Recorded data =>
•••••
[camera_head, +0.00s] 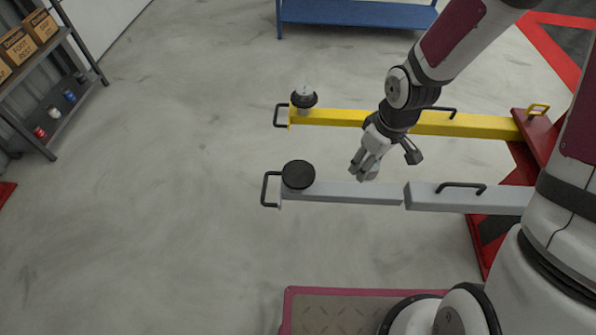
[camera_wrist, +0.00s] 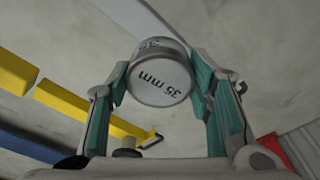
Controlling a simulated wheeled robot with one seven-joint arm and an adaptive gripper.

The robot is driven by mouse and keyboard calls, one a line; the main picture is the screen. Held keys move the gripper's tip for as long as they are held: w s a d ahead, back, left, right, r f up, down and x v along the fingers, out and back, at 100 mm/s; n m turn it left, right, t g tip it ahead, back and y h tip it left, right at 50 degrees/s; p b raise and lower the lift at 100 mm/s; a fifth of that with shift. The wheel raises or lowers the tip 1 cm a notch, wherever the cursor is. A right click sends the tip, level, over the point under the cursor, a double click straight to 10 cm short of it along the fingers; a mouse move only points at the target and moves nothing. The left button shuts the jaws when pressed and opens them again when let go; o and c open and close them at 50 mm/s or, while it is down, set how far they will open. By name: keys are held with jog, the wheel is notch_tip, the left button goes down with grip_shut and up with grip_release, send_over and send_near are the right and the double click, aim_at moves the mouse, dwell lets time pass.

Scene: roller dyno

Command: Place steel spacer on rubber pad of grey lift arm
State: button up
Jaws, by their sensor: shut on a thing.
•••••
All lines from the one with "Scene: roller dyno" through the final line above are to be quoted exactly; quote no other line.

Response to this exercise =>
Scene: roller dyno

Command: Place steel spacer on rubber pad of grey lift arm
State: button up
Jaws, by their sensor: shut on a thing.

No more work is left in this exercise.